▸ WHAT THE EXERCISE ASKS: In the listing that follows, count each line where the word "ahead" appears; write nothing but the count.
--- Start DATA SHOWN ---
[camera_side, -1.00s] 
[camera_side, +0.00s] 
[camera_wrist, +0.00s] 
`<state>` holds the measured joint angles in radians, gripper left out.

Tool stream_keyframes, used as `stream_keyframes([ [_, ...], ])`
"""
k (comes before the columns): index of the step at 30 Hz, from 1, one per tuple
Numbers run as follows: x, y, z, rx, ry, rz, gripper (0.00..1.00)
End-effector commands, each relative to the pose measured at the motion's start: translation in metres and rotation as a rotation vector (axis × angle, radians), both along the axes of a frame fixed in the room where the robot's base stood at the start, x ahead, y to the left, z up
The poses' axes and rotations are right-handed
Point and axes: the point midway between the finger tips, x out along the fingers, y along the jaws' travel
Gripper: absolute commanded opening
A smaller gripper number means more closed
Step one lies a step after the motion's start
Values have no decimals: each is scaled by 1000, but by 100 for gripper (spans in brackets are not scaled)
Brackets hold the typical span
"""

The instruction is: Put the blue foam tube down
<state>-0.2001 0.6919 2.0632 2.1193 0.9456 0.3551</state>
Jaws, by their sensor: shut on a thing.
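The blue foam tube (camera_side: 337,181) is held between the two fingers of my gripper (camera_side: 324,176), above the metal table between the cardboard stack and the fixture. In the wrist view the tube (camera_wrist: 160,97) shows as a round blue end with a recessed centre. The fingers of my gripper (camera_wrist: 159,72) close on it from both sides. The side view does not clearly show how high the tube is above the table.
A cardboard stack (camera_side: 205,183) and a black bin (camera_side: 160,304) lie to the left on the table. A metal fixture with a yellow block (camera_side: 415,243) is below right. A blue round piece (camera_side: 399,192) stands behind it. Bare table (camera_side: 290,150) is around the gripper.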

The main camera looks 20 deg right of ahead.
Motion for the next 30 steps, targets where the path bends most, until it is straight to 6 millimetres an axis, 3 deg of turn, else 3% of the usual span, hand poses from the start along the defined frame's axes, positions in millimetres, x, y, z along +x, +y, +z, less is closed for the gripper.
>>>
--- End DATA SHOWN ---
▸ RESULT BELOW: 2